Manny Diaz, who's now making his second run at being defensive coordinator for Dan Mullen at Mississippi State, recently made a claim I don't recall hearing before in this exact form:
"We feel like we have to, especially this year. To win in our league, you have to (get turnovers)," Diaz said. "It’s always going to start with stopping the run. If you stop the run, you make them have to throw to beat you. If they have to throw to win, the ball is in harm’s way. No one turns the ball over more than the quarterback.
"There’s a bunch of things you can do to get after the quarterback to make him make mistakes. But if you can’t stop the run, then you have no chance of doing that. Our run defense will be the first thing we’ll pride ourselves on. Anything from that point on, that’s where the turnovers start to come."
It didn't take me long to realize this is basically a more verbose version of Robert Neyland's aphorism that, "when you throw the ball, three things can happen—and two of them are bad." It sounds different because Diaz is just speaking from a defensive perspective, rather than the offensive one where people use that quote to support a run-based offense. For a defensive coach, the fact that the pass play introduces the interception as a second possible turnover on top of the fumble is a feature, not a bug.

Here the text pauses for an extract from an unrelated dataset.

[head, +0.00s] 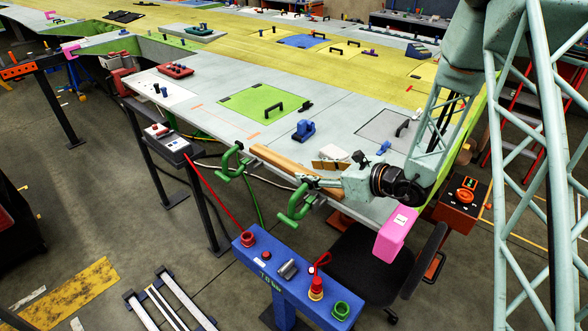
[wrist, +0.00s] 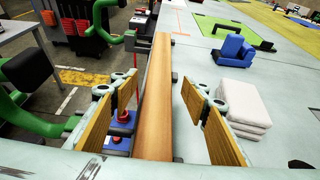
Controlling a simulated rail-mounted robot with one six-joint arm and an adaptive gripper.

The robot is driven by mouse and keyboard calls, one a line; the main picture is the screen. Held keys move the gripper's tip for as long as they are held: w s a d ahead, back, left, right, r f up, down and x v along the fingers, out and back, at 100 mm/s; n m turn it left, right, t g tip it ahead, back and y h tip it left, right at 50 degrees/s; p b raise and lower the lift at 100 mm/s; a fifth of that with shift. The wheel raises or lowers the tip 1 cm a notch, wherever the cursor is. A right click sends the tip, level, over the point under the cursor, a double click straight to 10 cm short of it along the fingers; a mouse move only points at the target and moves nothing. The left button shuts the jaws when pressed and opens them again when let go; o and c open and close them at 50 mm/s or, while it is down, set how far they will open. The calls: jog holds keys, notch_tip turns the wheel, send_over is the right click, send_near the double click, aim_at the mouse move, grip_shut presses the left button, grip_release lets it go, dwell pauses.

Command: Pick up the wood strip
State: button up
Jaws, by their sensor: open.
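In the wrist view the strip (wrist: 153,85) runs lengthwise up the middle of the picture. My gripper (head: 308,182) is at the near end of the strip. In the wrist view my gripper (wrist: 160,112) is open, with its wood-coloured pads on either side of the strip. Gaps show between the pads and the strip; I cannot tell the height difference.
Green clamps (head: 232,160) (head: 297,203) stand along the panel edge beside the strip. A white folded stack (wrist: 240,108) lies close to the right pad. A blue block (head: 304,130) sits farther in. A blue control stand (head: 290,275) stands below the edge.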

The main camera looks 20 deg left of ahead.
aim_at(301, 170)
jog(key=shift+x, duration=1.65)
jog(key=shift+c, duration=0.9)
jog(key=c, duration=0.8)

Still, I couldn't let this one slip by. This quote from Diaz sounds testable, so I wanted to see to what extent it's actually true. In doing so, I put all of the stats in terms of rates to avoid issues of pace mucking things up. A team in a conference where uptempo offenses rule might end up with more turnovers simply due to having more defensive plays and vice versa. Most will be familiar to you, but for turnovers I used turnover percentage: the total turnovers gained divided by total plays defended. As usual, I took sacks out of the run data, and when I talk about total run or total pass plays, sacks count as pass plays.
This isn't going to be totally accurate, because there isn't a stat source out there that separates turnovers on special teams from turnovers on standard plays. I believe that turnovers on special teams are sufficiently rare that the results here will be close enough, but just know that I understand the limitations here.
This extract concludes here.